Christians and other religious individuals are widely known for opposing pornography for all kinds of moral reasons. I happen to be one of them, so when I tell people I’m getting ready to publish a whole book about the ills of pornography, many people assume I’m primarily speaking to fellow Christians.
Now, of course, I hope my book is read by all kinds of people, but my aim in writing this is not to talk to religious people who already detest pornography, but to the culture at large that has no problem with it.
This is because pornography use is not just a religiously motivated moral issue.
There are a lot of people who have no religious affiliations at all who oppose pornography.

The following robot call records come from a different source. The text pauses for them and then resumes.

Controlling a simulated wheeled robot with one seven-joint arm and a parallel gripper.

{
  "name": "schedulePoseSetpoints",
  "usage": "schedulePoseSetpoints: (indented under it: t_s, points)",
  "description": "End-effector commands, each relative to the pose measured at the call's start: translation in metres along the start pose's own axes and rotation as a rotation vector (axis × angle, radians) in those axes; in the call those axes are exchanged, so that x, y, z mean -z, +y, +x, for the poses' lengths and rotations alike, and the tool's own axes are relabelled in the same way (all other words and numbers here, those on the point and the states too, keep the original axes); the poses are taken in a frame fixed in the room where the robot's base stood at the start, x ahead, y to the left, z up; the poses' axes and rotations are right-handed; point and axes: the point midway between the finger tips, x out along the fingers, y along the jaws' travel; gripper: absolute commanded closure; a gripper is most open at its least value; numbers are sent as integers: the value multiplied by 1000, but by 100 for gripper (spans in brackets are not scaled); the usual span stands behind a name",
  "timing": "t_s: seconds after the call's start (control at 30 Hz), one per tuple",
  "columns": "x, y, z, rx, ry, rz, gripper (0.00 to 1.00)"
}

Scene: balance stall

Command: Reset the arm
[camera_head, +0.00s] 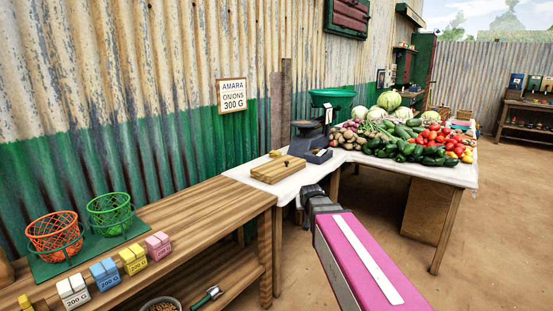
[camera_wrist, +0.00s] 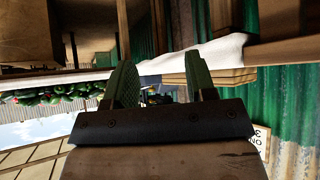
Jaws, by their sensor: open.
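My arm, pink with a white stripe, reaches in from the lower right of the head view. My gripper (camera_head: 311,192) is at its far end, in front of the white-covered table's near edge. In the wrist view my gripper (camera_wrist: 160,75) has its two green-faced fingers well apart, with nothing between them. That view is turned over, with sky at the lower left. A wooden block board (camera_head: 278,170) lies on the white cloth (camera_head: 240,172), beyond my gripper. It also shows in the wrist view, behind the right finger (camera_wrist: 235,76).
A dark scale (camera_head: 318,155) stands beside the board, near heaped vegetables (camera_head: 420,140). On the left bench (camera_head: 190,212) are an orange basket (camera_head: 54,234), a green basket (camera_head: 110,212) and several weights (camera_head: 105,272). A sign (camera_head: 232,95) hangs on the wall. Open ground lies right.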

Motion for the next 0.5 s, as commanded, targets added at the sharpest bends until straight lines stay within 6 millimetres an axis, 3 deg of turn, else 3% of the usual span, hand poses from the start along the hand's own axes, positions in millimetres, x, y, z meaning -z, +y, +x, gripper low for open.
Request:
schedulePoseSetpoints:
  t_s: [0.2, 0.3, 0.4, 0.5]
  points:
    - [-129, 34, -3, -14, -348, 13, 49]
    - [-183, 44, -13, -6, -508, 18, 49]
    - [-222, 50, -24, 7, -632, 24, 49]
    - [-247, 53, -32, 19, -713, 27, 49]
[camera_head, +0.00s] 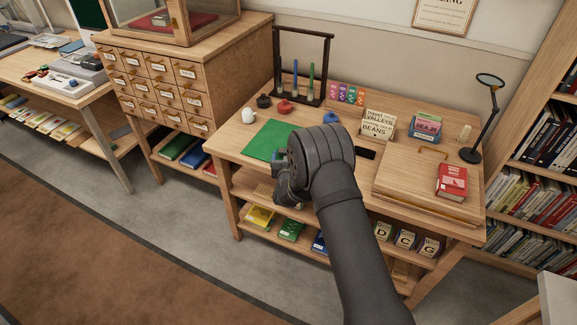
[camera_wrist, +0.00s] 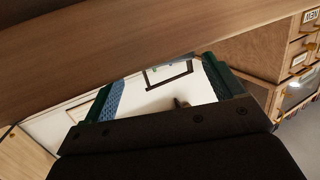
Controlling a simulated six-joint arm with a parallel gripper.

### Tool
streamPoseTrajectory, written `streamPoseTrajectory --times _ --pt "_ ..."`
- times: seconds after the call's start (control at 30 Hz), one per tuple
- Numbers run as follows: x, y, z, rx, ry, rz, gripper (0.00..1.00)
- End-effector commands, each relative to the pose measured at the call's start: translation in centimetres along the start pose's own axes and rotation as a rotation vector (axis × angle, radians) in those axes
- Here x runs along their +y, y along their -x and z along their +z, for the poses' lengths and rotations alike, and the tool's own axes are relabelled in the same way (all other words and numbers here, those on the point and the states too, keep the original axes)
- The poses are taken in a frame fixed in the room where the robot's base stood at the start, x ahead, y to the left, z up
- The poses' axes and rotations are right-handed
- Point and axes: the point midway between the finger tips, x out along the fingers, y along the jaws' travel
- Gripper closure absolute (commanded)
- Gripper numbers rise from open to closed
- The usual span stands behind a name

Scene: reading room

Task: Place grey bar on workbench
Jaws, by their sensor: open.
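The wooden workbench (camera_head: 228,142) stands in the middle of the head view, with a green mat (camera_head: 266,140) on its left part. I cannot pick out a grey bar for certain in either view. A small dark flat block (camera_head: 365,153) lies on the bench right of my arm. My gripper (camera_head: 287,187) is at the bench's front edge, low beside the mat, largely hidden by my own wrist. In the wrist view my gripper (camera_wrist: 163,86) is open, its blue-padded fingers apart. No held object shows between them; a white surface and a small dark shape show beyond.
On the bench are a dark rack (camera_head: 302,68), a red pot (camera_head: 285,105), a white pot (camera_head: 248,116), a red book (camera_head: 451,182) and a lamp (camera_head: 488,120). Shelves below hold books. A drawer cabinet (camera_head: 240,70) stands left, a bookcase (camera_head: 530,165) right.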

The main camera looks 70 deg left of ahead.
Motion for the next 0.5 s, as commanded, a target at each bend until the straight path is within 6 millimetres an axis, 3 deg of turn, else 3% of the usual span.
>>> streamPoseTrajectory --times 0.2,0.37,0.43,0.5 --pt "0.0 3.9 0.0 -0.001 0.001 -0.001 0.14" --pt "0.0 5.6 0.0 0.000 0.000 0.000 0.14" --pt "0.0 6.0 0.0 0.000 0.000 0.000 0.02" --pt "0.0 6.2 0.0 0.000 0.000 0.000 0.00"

For instance, several years ago, the GQ magazine ran a thought-provoking article about why men should quit looking at porn. Editors of the magazine had stumbled upon a growing group on Reddit.com called NoFap, a online community of mostly men who were challenging each other to put away porn and masturbation for good. This online community began because members wanted to see how quitting porn and masturbation would improve their overall health and wellbeing. This group was started by largely irreligious people, not for moral reasons, but because they suspected all the porn in their life was getting in the way of good sex and real relationships.
And more than this, pornography is not just bad for people individually, it is also bad for society. When we live in a world where men and women are fed pornographic standards of sex, or where we make pornography a substitute for sex, we become more unhealthy as a culture.
If you want something to flourish, you need to use in accordance with its nature. You don’t plant tomatoes in a dark closet and feed them Coca-Cola and expect to have vibrant tomato plants. Similarly, don’t rip sex away from its obvious relational context, turn it into a commodity, and then expect our families and society to flourish. If we become a civilization that sells people, a civilization that takes something so central to who we are as persons—our sexuality—and we industrialize it, we cannot be happy people.
This is something I believe is supported not just by various scientific observations of neurologists and psychologists, but something seen over and over in the experiences of thousands of people, from the lonely teenage boy watching hours of hardcore material to the award-winning porn star getting ready for her 300th film, from the college professor who falsely thinks porn “empowers women” to the young woman who consumes hours of erotic stories and videos, from the married couples that use porn to spice things up in the bedroom, to the guy with his subscription to Maxim magazine.
Pornography falls woefully short of sex as we’re meant to experience it.
No, pornography is not merely the cause of so called religious prudes who are against sex. Standing against porn is about standing for the honor of the human person and standing for the goodness of sex.